**DATASET RECORDS:**
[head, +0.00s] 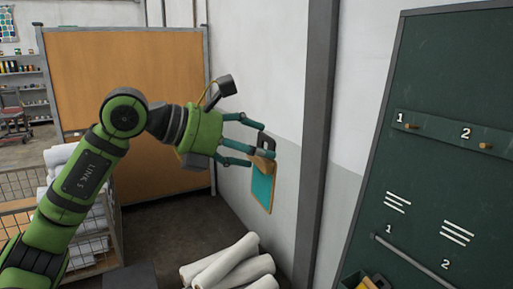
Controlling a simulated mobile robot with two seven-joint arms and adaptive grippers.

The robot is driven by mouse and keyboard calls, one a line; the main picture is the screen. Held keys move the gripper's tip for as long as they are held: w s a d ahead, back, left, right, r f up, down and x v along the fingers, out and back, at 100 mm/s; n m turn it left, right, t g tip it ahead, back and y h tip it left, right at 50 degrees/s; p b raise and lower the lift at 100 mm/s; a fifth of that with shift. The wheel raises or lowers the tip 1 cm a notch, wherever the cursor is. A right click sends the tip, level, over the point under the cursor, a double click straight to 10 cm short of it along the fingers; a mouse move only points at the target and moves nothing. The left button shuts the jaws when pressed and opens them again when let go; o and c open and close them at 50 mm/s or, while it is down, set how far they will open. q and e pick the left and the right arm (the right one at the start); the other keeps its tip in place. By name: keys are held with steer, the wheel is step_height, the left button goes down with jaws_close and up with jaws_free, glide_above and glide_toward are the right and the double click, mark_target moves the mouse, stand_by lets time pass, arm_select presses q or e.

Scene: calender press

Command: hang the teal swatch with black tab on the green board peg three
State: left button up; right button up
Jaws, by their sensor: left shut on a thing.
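A teal swatch (263,186) with a tan edge and a black tab (266,141) at its top hangs from my left gripper (262,146). The gripper is shut on it, in the air in front of the pale wall. The green board (448,105) stands at the right, well apart from the swatch. Its rail carries peg one (411,126) and peg two (485,146), with the numbers beside them; both pegs look bare. Peg three is not in view; the board runs out of the picture on the right. My right gripper is not in view.
A dark post (317,130) stands between the swatch and the board. White rolls (235,265) lie on the floor below the swatch. A wire cage (105,235) with more rolls is at left, before an orange panel (125,100). A lower bar (410,258) crosses the board.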

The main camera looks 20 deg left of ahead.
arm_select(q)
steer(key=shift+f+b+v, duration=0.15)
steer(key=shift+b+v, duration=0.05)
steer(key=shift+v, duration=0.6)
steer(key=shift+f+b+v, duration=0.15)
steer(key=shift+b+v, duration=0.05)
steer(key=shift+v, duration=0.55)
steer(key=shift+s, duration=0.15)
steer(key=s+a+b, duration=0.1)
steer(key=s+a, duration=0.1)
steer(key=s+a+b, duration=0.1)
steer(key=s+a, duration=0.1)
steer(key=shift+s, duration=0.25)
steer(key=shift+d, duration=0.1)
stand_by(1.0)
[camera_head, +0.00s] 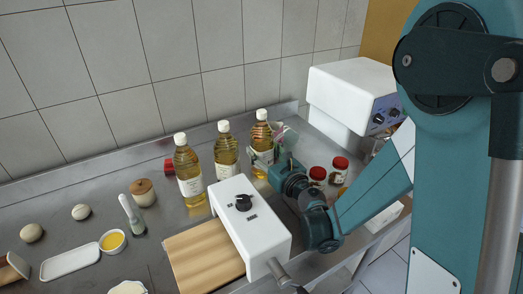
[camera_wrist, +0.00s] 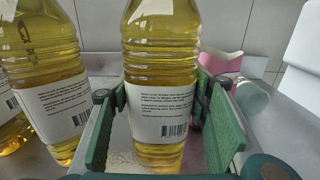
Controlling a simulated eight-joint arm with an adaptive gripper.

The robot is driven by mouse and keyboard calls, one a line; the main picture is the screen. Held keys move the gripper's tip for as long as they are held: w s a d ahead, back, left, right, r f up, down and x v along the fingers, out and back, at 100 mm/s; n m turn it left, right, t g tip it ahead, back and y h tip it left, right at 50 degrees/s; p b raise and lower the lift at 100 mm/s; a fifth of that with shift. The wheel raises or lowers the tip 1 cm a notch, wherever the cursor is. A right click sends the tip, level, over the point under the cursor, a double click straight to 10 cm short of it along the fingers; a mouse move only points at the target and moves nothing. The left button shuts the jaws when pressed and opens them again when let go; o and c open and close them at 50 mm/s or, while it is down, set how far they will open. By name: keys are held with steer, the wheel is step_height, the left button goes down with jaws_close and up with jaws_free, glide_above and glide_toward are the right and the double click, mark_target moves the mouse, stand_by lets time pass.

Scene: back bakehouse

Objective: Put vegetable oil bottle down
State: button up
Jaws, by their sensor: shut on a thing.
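A vegetable oil bottle (camera_head: 261,131) with golden oil, a white cap and a white label is the rightmost of three alike bottles near the back of the steel counter. My gripper (camera_head: 264,157) comes from the right and is shut on this bottle. In the wrist view the bottle (camera_wrist: 161,60) is upright between the green finger pads of my gripper (camera_wrist: 163,125), its label facing the camera. Its base is low in that view, and I cannot tell whether it touches the counter. The middle bottle (camera_head: 226,150) and the left bottle (camera_head: 188,172) stand to its left.
A white machine (camera_head: 250,225) with a black knob and a wooden board (camera_head: 203,260) are in front of the bottles. Red-lidded jars (camera_head: 318,176) stand to the right, below a larger white appliance (camera_head: 345,92). A wooden-lidded jar (camera_head: 143,193) stands left. The tiled wall is behind.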

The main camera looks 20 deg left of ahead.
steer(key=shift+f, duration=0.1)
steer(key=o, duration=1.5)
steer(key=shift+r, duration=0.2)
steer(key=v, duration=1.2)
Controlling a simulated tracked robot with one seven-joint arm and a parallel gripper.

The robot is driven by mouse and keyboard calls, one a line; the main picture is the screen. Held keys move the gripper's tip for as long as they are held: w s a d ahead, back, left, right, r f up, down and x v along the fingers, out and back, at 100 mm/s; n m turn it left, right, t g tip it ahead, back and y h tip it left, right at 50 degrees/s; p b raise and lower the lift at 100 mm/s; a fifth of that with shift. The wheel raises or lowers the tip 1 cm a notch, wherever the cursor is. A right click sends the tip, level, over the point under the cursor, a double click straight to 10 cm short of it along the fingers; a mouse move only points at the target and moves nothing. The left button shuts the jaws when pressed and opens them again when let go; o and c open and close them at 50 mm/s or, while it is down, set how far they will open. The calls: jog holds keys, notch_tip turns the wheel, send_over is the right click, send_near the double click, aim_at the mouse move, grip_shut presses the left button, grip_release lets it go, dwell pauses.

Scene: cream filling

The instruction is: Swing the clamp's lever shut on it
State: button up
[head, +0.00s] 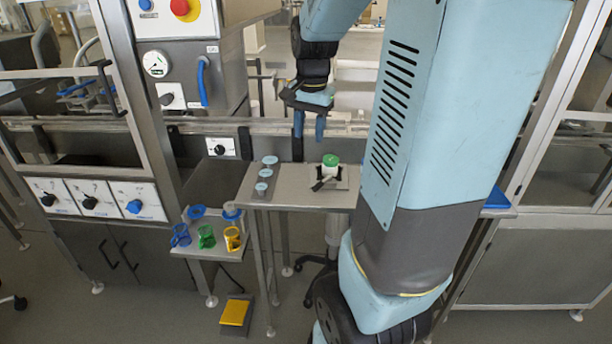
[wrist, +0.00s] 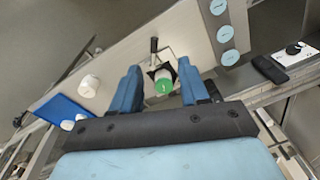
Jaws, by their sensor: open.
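The clamp (head: 317,184) sits on the narrow grey table, with dark jaws around the lower part of a white jar (head: 331,168) with a green lid. The jar stands upright and also shows in the wrist view (wrist: 163,77). The clamp's lever (wrist: 154,46) sticks out from the clamp, away from my gripper in the wrist view; whether it is latched I cannot tell. My gripper (head: 310,128) is open and empty, above and behind the jar in the head view. In the wrist view its blue fingers (wrist: 155,92) are on either side of the jar, apart from it.
Light-blue discs (head: 266,173) lie on the table's left part. A lower shelf holds blue, green and yellow cups (head: 206,236). A white container (wrist: 89,86) and a blue mat (wrist: 60,112) show in the wrist view. A machine rail runs behind the table.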

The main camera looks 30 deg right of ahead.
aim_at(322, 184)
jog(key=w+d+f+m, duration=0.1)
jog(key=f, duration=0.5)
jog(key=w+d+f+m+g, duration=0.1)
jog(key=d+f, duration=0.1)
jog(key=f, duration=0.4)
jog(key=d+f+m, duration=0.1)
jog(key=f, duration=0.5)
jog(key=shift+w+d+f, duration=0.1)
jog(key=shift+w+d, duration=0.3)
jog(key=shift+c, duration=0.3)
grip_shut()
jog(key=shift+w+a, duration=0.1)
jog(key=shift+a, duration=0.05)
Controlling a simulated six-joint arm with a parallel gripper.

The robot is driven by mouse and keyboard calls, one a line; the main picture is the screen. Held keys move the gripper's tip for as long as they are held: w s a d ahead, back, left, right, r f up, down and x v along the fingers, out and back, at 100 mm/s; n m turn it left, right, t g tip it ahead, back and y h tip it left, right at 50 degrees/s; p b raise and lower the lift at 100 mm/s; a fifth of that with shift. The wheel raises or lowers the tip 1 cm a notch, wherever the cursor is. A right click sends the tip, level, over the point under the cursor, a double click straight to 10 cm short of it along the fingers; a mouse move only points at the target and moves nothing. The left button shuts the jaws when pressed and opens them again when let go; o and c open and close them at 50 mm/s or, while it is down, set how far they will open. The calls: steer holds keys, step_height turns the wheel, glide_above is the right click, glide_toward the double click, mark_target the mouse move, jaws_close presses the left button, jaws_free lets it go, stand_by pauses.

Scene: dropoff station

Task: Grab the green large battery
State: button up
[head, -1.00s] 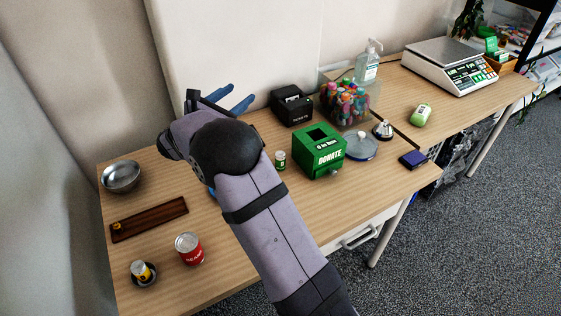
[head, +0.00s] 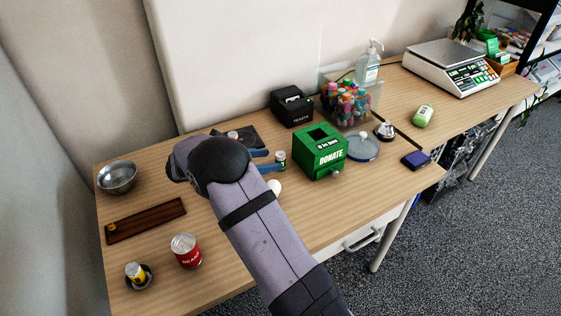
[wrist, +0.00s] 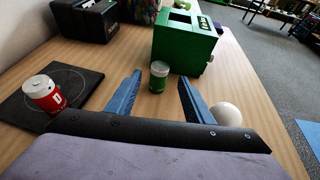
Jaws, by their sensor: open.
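The green large battery (wrist: 158,77) stands upright on the wooden table, with a pale top and a green body. In the head view the green battery (head: 280,158) stands just left of the green donation box. My gripper (wrist: 160,76) is open, and its two blue fingers point toward the battery. In the wrist view the battery shows between the fingertips, with a gap on each side. In the head view my gripper (head: 270,160) is low over the table, its fingertips close to the battery. My arm hides part of the table in the head view.
The green donation box (wrist: 184,42) stands close behind the battery. A white ball (wrist: 226,114) lies beside the right finger. A red and white can (wrist: 44,93) stands on a dark mat (wrist: 80,82) at the left. A black ticket box (head: 291,106) stands farther back.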

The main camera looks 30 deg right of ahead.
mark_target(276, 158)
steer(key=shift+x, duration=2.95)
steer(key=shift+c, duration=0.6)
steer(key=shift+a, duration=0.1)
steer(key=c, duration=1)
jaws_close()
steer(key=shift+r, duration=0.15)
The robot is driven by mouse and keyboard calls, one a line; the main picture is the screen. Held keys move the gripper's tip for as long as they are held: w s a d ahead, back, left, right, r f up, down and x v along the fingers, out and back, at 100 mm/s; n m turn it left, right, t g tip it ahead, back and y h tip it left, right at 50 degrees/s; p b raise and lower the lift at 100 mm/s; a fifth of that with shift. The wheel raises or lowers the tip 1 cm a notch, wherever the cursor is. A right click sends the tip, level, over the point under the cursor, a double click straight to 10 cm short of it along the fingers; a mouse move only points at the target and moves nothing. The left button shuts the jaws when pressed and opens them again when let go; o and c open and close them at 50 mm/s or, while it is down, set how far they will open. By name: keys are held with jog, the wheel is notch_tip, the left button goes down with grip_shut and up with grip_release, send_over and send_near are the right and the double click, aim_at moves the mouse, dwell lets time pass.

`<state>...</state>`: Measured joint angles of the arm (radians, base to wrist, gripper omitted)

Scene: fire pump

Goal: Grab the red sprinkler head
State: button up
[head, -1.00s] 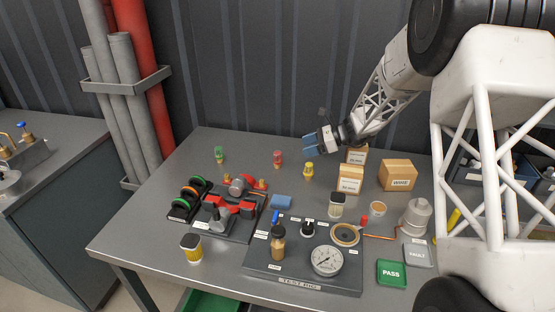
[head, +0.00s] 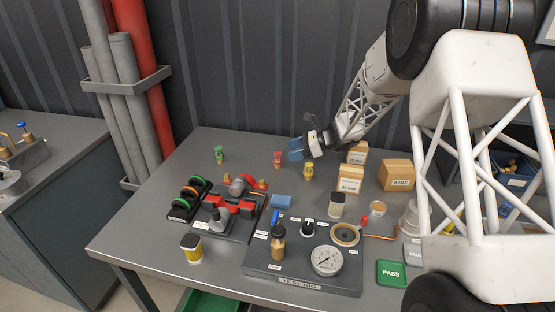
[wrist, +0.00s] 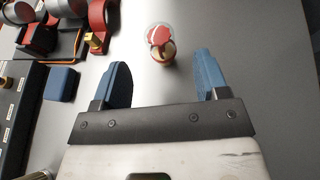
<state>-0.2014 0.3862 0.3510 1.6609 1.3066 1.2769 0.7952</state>
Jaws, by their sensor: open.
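The red sprinkler head (head: 278,158) stands upright at the back middle of the table, between the green sprinkler head (head: 219,154) and the yellow one (head: 308,171). My gripper (head: 296,149) is open and empty, above and just right of the red head in the head view. In the wrist view the red sprinkler head (wrist: 160,43) lies ahead of the gap between my blue fingertips (wrist: 164,78), close to the middle and beyond the tips. Nothing touches it there.
Cardboard boxes (head: 397,175) stand to the right. A pump assembly with red parts (head: 234,204) and the test rig (head: 303,285) are in front, with a blue block (head: 281,202) between. The table around the red head is clear.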

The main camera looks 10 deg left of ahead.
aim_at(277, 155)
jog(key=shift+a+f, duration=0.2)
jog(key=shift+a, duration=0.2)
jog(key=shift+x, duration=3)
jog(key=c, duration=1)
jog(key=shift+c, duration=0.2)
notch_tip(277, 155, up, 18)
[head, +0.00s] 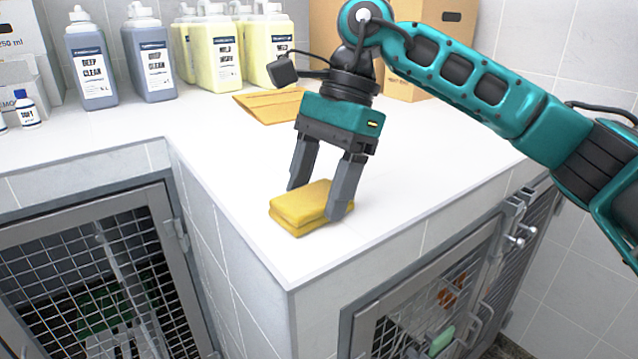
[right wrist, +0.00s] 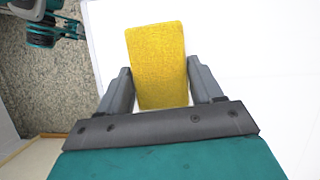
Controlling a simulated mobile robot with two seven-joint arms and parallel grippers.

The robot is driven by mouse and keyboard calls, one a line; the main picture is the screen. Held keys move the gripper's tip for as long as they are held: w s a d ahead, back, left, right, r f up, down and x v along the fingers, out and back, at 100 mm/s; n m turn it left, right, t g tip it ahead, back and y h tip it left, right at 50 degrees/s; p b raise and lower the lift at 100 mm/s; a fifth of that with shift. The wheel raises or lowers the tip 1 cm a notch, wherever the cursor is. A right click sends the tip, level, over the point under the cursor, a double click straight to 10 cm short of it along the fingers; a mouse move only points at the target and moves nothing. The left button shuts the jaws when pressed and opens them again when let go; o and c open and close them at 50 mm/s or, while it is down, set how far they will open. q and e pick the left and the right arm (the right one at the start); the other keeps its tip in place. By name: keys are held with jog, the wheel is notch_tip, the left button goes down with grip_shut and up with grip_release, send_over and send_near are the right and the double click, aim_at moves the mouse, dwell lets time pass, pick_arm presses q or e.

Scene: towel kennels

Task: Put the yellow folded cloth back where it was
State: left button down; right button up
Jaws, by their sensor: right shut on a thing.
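The yellow folded cloth (head: 304,204) is on or just above the white counter, close to its front corner. My right gripper (head: 318,204) points down over it, with one finger on each side. In the right wrist view the cloth (right wrist: 156,66) lies between the two fingertips (right wrist: 160,84), and the gripper is shut on it. Whether the cloth's underside touches the counter is hard to tell. My left gripper is not in the head view.
A brown envelope (head: 268,104) lies behind the gripper on the white counter (head: 213,146). Bottles of grey (head: 90,66) and yellow (head: 222,50) liquid and a cardboard box (head: 408,90) stand at the back. Mesh kennel doors (head: 85,265) are below. The counter's middle is clear.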

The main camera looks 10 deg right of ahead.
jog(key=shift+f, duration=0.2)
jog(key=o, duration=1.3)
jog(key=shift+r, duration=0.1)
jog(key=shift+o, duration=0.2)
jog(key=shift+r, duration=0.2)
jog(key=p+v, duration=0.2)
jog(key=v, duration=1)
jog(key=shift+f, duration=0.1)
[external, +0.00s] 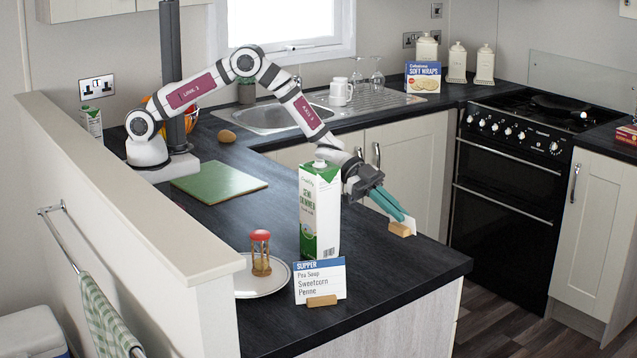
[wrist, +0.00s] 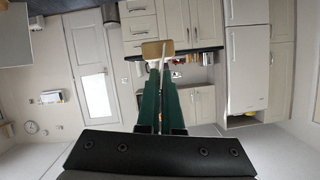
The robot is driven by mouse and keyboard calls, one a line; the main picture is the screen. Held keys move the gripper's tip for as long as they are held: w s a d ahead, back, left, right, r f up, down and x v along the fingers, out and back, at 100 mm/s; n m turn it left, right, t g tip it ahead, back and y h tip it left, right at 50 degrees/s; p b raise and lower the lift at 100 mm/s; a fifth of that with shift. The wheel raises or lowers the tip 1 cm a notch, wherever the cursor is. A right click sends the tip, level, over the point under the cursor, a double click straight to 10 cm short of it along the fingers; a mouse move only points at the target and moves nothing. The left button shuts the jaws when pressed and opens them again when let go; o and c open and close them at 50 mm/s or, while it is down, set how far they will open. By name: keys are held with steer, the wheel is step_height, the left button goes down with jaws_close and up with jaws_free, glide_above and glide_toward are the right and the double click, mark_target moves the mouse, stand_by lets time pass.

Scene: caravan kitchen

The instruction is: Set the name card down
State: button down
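The name card (external: 411,222) is a small white card in a wooden foot (external: 399,229). My gripper (external: 402,216), with its green fingers, is shut on the card, seen nearly edge-on. In the external view it is at the right edge of the dark worktop, right of the milk carton; I cannot tell whether the foot touches the surface. In the wrist view the wooden foot (wrist: 152,50) shows beyond the closed fingertips (wrist: 162,66), and the thin edge of the card stands between them. Any writing on the card is hidden.
A tall milk carton (external: 319,212) stands close left of my gripper. A green board (external: 219,182) lies behind. The worktop's front right corner (external: 420,275) is bare.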

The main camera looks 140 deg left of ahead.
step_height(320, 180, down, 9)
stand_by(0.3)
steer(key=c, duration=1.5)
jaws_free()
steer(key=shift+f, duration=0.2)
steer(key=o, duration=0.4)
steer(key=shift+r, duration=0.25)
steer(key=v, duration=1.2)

**TASK DESCRIPTION:**
Pick out each line containing "instruction" and report it.

**RESPONSE:**
The instruction is: Swing the clamp's lever shut on it
The instruction is: Set the name card down

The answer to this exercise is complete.